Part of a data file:
========================================

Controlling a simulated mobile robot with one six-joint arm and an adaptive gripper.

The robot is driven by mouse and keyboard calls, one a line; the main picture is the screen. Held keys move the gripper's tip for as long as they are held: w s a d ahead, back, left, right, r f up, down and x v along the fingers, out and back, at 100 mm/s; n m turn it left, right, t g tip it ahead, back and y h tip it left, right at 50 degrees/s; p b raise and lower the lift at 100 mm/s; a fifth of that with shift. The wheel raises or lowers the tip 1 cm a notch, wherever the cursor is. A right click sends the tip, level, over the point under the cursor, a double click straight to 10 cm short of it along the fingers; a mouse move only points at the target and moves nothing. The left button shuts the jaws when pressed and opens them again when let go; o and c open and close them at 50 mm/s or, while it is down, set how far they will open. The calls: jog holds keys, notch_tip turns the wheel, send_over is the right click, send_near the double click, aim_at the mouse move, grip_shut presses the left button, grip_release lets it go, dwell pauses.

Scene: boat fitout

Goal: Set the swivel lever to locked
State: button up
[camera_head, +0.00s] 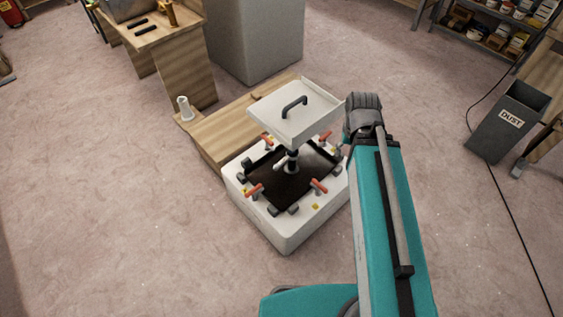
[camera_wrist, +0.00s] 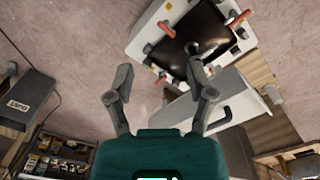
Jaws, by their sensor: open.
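A dark post (camera_head: 292,160) stands in the black recess of a low white box and carries a square white panel (camera_head: 308,103) with a black handle on top. A small pale lever (camera_head: 281,164) sticks out to the left of the post, under the panel; I cannot tell its setting.
Several red-handled fittings (camera_head: 318,186) and dark blocks ring the recess of the white box (camera_head: 285,233). A wooden bench (camera_head: 222,130) and a grey block (camera_head: 255,40) stand behind. A dust bin (camera_head: 507,122) is at right. The floor at left is clear.

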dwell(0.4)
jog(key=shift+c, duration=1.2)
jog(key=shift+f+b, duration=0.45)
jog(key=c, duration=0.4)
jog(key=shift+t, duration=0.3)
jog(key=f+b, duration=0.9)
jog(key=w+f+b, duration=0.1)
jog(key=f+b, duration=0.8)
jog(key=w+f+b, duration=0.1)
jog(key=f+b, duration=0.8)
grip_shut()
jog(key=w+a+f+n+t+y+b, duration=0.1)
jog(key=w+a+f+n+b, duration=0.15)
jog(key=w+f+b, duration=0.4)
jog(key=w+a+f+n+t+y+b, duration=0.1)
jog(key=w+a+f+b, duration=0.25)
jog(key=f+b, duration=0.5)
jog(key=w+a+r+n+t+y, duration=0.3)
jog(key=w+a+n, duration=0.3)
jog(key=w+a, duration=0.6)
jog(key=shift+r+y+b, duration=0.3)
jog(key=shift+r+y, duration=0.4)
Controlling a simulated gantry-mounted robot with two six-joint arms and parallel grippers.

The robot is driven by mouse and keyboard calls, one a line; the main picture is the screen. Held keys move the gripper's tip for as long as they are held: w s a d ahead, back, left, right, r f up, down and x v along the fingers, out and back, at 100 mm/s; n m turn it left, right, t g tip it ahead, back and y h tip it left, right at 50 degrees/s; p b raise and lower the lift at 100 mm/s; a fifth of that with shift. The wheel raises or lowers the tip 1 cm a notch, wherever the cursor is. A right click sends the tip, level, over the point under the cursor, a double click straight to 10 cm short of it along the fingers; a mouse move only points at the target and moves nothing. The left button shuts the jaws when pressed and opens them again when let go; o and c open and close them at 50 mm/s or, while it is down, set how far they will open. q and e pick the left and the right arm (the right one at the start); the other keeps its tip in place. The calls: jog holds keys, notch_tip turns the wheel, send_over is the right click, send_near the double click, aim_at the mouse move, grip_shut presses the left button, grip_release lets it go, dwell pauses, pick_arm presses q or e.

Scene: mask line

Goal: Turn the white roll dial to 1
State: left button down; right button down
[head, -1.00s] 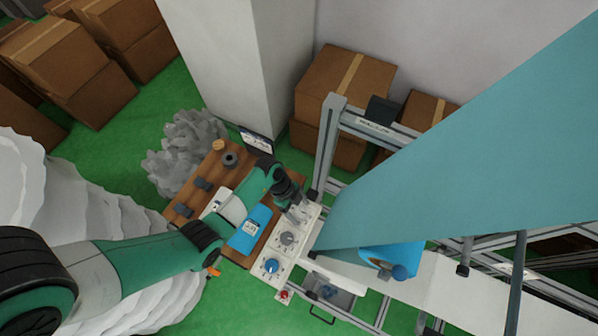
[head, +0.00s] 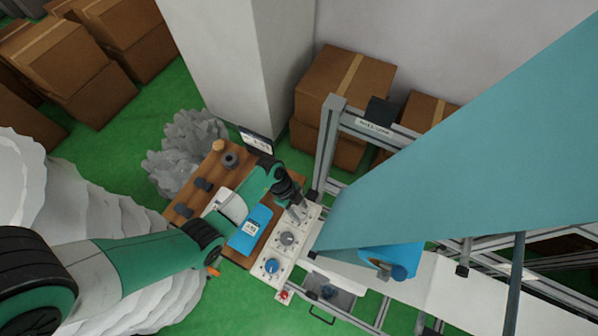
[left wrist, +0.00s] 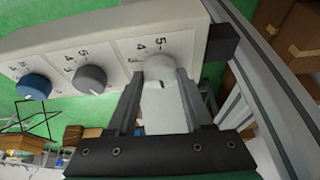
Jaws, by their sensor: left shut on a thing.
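The white roll dial (left wrist: 160,70) is on the right section of a pale control panel (left wrist: 105,35) in the left wrist view. Digits 5, 4 and 3 show beside it; its lower side is partly hidden by the fingers. A short dark mark shows on the dial, but I cannot tell which digit it points to. My left gripper (left wrist: 161,80) is shut on the dial, one finger on each side. In the head view the left gripper (head: 298,210) is over the panel's far end and covers most of the dial. My right gripper is not in view.
A grey dial (head: 287,238) and a blue dial (head: 271,265) sit along the same panel, with a red button (head: 283,295) at its near end. A blue pouch (head: 250,228) lies beside the panel. A metal frame (head: 328,150) stands close on the right.

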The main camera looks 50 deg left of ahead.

========================================

Aim of the task: Write the entries above out in full, exactly, with no images.

Answer:
Controlling a simulated mobile robot with one six-joint arm and an adaptive gripper.

The robot is driven by mouse and keyboard calls, one a line; the main picture is the screen. Held keys move the gripper's tip for as long as they are held: w s a d ahead, back, left, right, r f up, down and x v along the fingers, out and back, at 100 mm/s; n m turn it left, right, t g tip it ahead, back and y h tip it left, right at 50 degrees/s; p b raise and lower the lift at 100 mm/s; a fifth of that with shift. The wheel raises or lowers the tip 1 cm a notch, wherever the cursor is. A right click sends the tip, level, over the point under the cursor, a double click straight to 10 cm short of it along the fingers; a mouse move only points at the target and moves nothing. The left button shuts the jaws when pressed and opens them again when let go; o and c open and close them at 50 mm/s or, while it is down, set how far they will open. The calls: jog holds keys, notch_tip turns the wheel, send_over is the right click, send_near the double click, aim_at the mouse move, grip_shut presses the left button, grip_release lets it go, dwell pauses.

Scene: boat fitout

Goal: Set the swivel lever to locked
State: button up
[camera_head, +0.00s] 
[camera_wrist, +0.00s] 
Jaws, by their sensor: open.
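A dark post (camera_head: 292,160) stands in the black recess of a low white box and carries a square white panel (camera_head: 308,103) with a black handle on top. A small pale lever (camera_head: 281,164) sticks out to the left of the post, under the panel; I cannot tell its setting.
Several red-handled fittings (camera_head: 318,186) and dark blocks ring the recess of the white box (camera_head: 285,233). A wooden bench (camera_head: 222,130) and a grey block (camera_head: 255,40) stand behind. A dust bin (camera_head: 507,122) is at right. The floor at left is clear.

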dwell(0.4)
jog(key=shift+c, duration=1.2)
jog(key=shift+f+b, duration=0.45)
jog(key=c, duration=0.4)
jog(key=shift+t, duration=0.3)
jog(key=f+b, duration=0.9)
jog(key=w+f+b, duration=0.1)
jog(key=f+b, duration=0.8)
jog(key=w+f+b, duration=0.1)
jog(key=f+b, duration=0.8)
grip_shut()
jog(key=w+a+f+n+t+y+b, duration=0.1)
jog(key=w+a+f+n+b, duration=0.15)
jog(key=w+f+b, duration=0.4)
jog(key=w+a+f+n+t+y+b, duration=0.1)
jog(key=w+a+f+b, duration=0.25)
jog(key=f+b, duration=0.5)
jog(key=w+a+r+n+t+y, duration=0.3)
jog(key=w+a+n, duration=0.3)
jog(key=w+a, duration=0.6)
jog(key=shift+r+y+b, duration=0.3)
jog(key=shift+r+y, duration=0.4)
Controlling a simulated gantry-mounted robot with two six-joint arms and parallel grippers.

The robot is driven by mouse and keyboard calls, one a line; the main picture is the screen. Held keys move the gripper's tip for as long as they are held: w s a d ahead, back, left, right, r f up, down and x v along the fingers, out and back, at 100 mm/s; n m turn it left, right, t g tip it ahead, back and y h tip it left, right at 50 degrees/s; p b raise and lower the lift at 100 mm/s; a fifth of that with shift. The wheel raises or lowers the tip 1 cm a notch, wherever the cursor is. A right click sends the tip, level, over the point under the cursor, a double click straight to 10 cm short of it along the fingers; a mouse move only points at the target and moves nothing. The left button shuts the jaws when pressed and opens them again when let go; o and c open and close them at 50 mm/s or, while it is down, set how far they will open. q and e pick the left and the right arm (the right one at the start); the other keeps its tip in place. The calls: jog holds keys, notch_tip turns the wheel, send_over is the right click, send_near the double click, aim_at the mouse move, grip_shut presses the left button, grip_release lets it go, dwell pauses, pick_arm presses q or e.

Scene: mask line

Goal: Turn the white roll dial to 1
State: left button down; right button down
[head, -1.00s] 
[head, +0.00s] 
[left wrist, +0.00s] 
Jaws, by their sensor: left shut on a thing.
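The white roll dial (left wrist: 160,70) is on the right section of a pale control panel (left wrist: 105,35) in the left wrist view. Digits 5, 4 and 3 show beside it; its lower side is partly hidden by the fingers. A short dark mark shows on the dial, but I cannot tell which digit it points to. My left gripper (left wrist: 161,80) is shut on the dial, one finger on each side. In the head view the left gripper (head: 298,210) is over the panel's far end and covers most of the dial. My right gripper is not in view.
A grey dial (head: 287,238) and a blue dial (head: 271,265) sit along the same panel, with a red button (head: 283,295) at its near end. A blue pouch (head: 250,228) lies beside the panel. A metal frame (head: 328,150) stands close on the right.

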The main camera looks 50 deg left of ahead.

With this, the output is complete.